Такое мировосприятие наивно, но только на первый взгляд. Вернее сказать: его наивность повыше иной умудренности. Детски наивны, простодушны были древние греки. Наивность — это прямота взгляда на мир, игнорирующая все преходящее, случайное, внешнее, жаждущая подлинной сути вещей и уверенная в том, что эта суть доступна.
Очень многое пришло к Пиросманашвили от народного искусства, очень силен был в его картинах голос коллективного, традиционного художественного опыта. Однако между фольклорным мировосприятием и формой станковой картины, которую стихийно освоил Пиросманашвили, несомненно, существует противоречие. У Пиросманашвили оно разрешается своеобразным взаимопроникновением монументально-эпического и станкового начал. Начало станковое, индивидуальное говорит о себе заметным усилением личности автора.
В подлинном народном искусстве, в фольклоре, личность творца растворена; в лучшем случае она дает о себе знать тонкими нюансами — и у сказителя, чуть-чуть по-своему передающего повествование, и у мастера, расписывающего изделие традиционными (даже каноническими) сюжетами, переходящими от поколения к поколению. По этим колебаниям отличают одного талантливого мастера от другого. Но для искусства в целом они не играют существенной роли, они — только составная часть бесконечного коллективного труда, шлифующего
Как резко, даже демонстративно чуждался Пиросманашвили воспроизведения фольклорных тем, образов и ситуаций, так же решительно чуждался он использования ярких этнографических мотивов и приемов традиционного народного творчества — стилизаторства.
Стилизаторство, самое утонченное, неизбежно сопряжено с возможностью расчленения: «это от автора с его личностью», «а это от народного искусства». Ничего подобного не могло быть у Пиросманашвили: глубочайший внутренний такт, инстинкт большого художника подсказывали ему, что прямой перенос образов народного творчества в картину грозит им гибелью.

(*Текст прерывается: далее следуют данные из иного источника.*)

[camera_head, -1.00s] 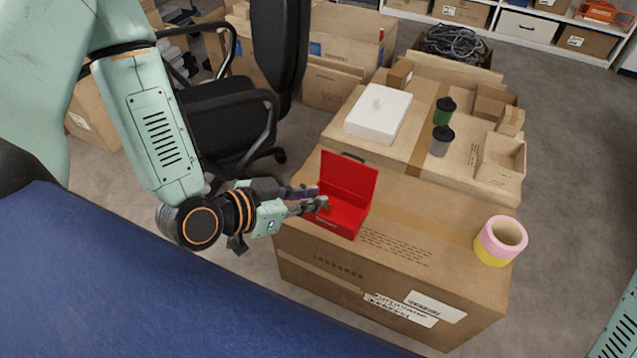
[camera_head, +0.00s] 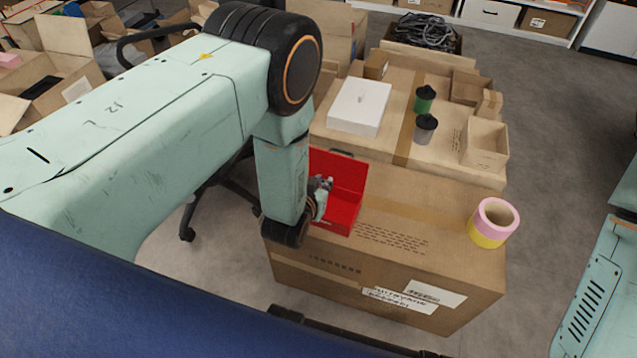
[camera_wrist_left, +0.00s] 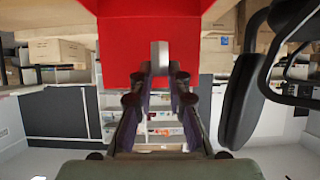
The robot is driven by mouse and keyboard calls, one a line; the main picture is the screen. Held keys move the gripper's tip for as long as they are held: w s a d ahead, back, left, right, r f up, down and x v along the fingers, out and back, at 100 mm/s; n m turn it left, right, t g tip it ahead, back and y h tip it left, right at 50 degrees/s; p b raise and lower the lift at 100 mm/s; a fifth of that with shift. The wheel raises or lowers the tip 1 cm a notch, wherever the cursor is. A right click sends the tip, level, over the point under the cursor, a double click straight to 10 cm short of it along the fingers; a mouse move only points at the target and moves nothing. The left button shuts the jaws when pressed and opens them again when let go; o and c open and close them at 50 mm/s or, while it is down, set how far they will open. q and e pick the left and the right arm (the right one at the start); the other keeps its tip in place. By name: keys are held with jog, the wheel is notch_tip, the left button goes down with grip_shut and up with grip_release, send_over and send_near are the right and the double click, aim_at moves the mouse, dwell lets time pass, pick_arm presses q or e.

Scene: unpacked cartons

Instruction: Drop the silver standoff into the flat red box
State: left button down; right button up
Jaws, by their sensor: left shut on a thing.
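The flat red box (camera_head: 345,190) stands open on the near large carton, its lid raised at the back. My left gripper (camera_head: 324,186) is at the box's left side, partly hidden by my own arm. In the left wrist view my left gripper (camera_wrist_left: 159,74) is shut on the silver standoff (camera_wrist_left: 159,54), a small grey block between the fingertips. The red box (camera_wrist_left: 150,30) fills the upper middle of that view behind the standoff. The standoff cannot be made out in the head view. My right arm shows at the right edge; its gripper is out of view.
A pink and yellow tape roll (camera_head: 494,222) stands on the near carton (camera_head: 440,225) at right. Behind are a white box (camera_head: 359,107), a green canister (camera_head: 425,99), a grey canister (camera_head: 425,130) and small open cartons. A dark chair is behind my left arm.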

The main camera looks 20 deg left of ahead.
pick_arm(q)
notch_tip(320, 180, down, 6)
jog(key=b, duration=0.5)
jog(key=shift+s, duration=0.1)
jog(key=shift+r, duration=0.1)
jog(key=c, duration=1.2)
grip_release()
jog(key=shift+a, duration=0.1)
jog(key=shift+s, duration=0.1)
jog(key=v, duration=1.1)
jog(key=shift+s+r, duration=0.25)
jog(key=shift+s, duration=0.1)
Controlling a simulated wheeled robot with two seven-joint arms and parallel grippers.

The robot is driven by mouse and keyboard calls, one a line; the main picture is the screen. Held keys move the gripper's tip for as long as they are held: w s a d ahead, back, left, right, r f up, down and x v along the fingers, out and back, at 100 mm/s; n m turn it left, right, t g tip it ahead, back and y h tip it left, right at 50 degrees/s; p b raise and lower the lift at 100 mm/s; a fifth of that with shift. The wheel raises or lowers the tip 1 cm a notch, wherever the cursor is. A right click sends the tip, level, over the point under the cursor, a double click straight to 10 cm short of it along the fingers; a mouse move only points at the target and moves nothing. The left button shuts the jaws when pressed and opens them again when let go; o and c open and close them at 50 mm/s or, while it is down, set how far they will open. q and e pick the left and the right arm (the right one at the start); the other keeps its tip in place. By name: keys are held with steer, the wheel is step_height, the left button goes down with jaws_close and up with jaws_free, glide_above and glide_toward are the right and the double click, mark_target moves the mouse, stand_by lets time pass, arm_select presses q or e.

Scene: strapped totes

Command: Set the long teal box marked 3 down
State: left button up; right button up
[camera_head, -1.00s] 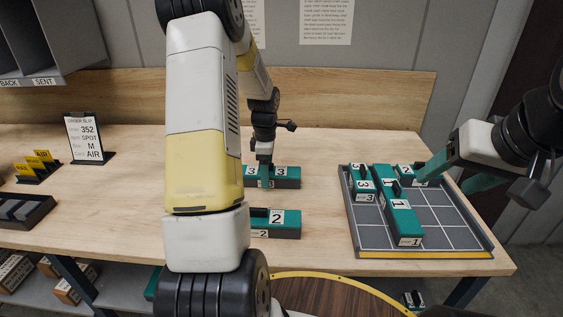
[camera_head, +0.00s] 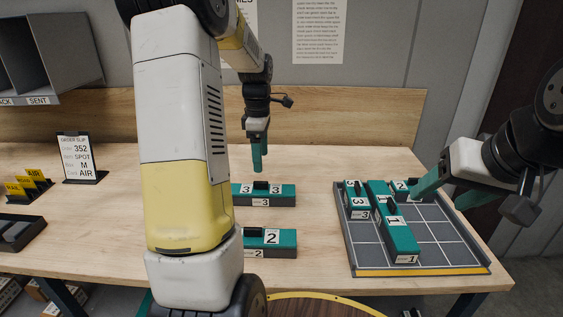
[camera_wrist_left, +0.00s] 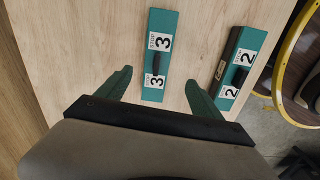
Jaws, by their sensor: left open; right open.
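The long teal box marked 3 (camera_head: 284,196) lies flat on the wooden table, left of the grey tray. It also shows in the left wrist view (camera_wrist_left: 160,28), with its black handle up. My left gripper (camera_head: 257,167) is open and empty above the box, clear of it. In the left wrist view its teal fingers (camera_wrist_left: 159,78) stand apart on either side of the box's near end. My right gripper (camera_head: 436,200) is open at the right, over the tray's back right part. Whether it touches the box marked 2 there is hard to tell.
Another teal box marked 2 (camera_head: 284,241) lies nearer the table's front edge. The grey gridded tray (camera_head: 455,251) holds teal boxes marked 3 (camera_head: 359,211), 1 (camera_head: 402,238) and 2 (camera_head: 402,184); its front right is free. An order slip stand (camera_head: 77,155) is at the left.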

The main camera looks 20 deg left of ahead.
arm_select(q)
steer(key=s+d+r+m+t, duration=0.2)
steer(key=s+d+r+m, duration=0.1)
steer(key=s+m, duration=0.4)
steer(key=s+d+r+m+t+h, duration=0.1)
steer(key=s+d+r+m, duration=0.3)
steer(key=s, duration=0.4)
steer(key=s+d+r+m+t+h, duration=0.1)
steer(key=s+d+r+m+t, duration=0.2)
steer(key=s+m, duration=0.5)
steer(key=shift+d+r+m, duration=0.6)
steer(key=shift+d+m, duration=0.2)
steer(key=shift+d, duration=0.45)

Фольклор был для него не арсеналом, но почвой; фольклорное начало неизменно присутствует в его картинах, но выражается не открыто, а в оттенках восприятия, в характере трактовки, в подтексте изображаемого, независимо от бытовой тематики: это их второй, тайный и неразгаданный смысл. В самом мотиве перенесения кутежа на природу — как бы этот мотив ни обосновывать реалистически и ни связывать с обычаями грузинского народа — у Пиросманашвили постоянно ощущается сказочность: невероятность, фантастичность сопоставления дикой природы и парадного, накрытого стола, словно даже не прямо здесь приготовленного, а неведомым чудом явившегося. Так в сказке дворцы перемещаются с места на место, а герой в мгновение ока оказывается где-то за три-девять земель. Вторая, подчас фантастическая жизнь просвечивает сквозь земную оболочку многих его героев, как будто бы прямо взятых из окружавшей его жизни и перенесенных на клеенку.
Знаменитая «Женщина с кружкой пива» — не что иное, как портрет некоей проститутки из ортачальских садов, одной из тех, с кем Пиросманашвили общался, живя в «Эльдорадо» у Титичева. Она совершенно достоверна — со своей короткой шеей и тяжелым подбородком, с неизгладимыми приметами своего ремесла — густо подведенными глазами, пышным бюстом, выпирающим из низкого выреза нарочито яркого красного платья, длинными золотистыми волосами, рассыпанными по плечам. Нет ничего странного и в ее поведении: сидя с кружкой пива за одним из столиков, расставленных в саду, она предлагает себя посетителям. Но, извлеченная художником из своей среды, из пошлого мира садовых дорожек, фонарей, разгуливающей публики, перенесенная в черноту неведомого пространства, окруженная бурно разросшейся сочной зеленью, устремившая свой загадочно-неподвижный взгляд в никуда, она кажется не только реальным человеком, но и фантастическим лесным существом — русалкой, лесной девой, дриадой или, может быть, самой богиней Дали, покровительницей лесов, вод, скал и диких животных, расчесывающей свои длинные золотые волосы над ручьем.
В том же «Эльдорадо» был написан «Дворник». И он — портрет вполне реального человека, служившего у Титичева (дорожа документальностью, Пиросманашвили позаботился даже о том, чтобы тщательно выписать номер «1035» на медной бляхе его фуражки). Но это не просто портрет согнутого старостью и нелегкой жизнью, запуганного и задавленного маленького человека. Дворник — это и носитель власти, представитель законопорядка, он сам — гроза униженных и бездомных. В нераздельной двойственности образа — общепризнанная сила воздействия картины. Однако дело не исчерпывается и этим. Этот дворник, с его диким взглядом из-под козырька, с неукротимой порослью волос, рвущихся из-под фуражки и буйно кустящихся в бороде, напоминает и мифического жителя лесов — какого-нибудь фавна, или лешего, или (если возвратиться на грузинскую почву) зловредного каджи, сплошь поросшего шерстью, или хвостатого кудиани, или бесачинку, обитателя заброшенных домов, или даже очокочи, лесного козлочеловека.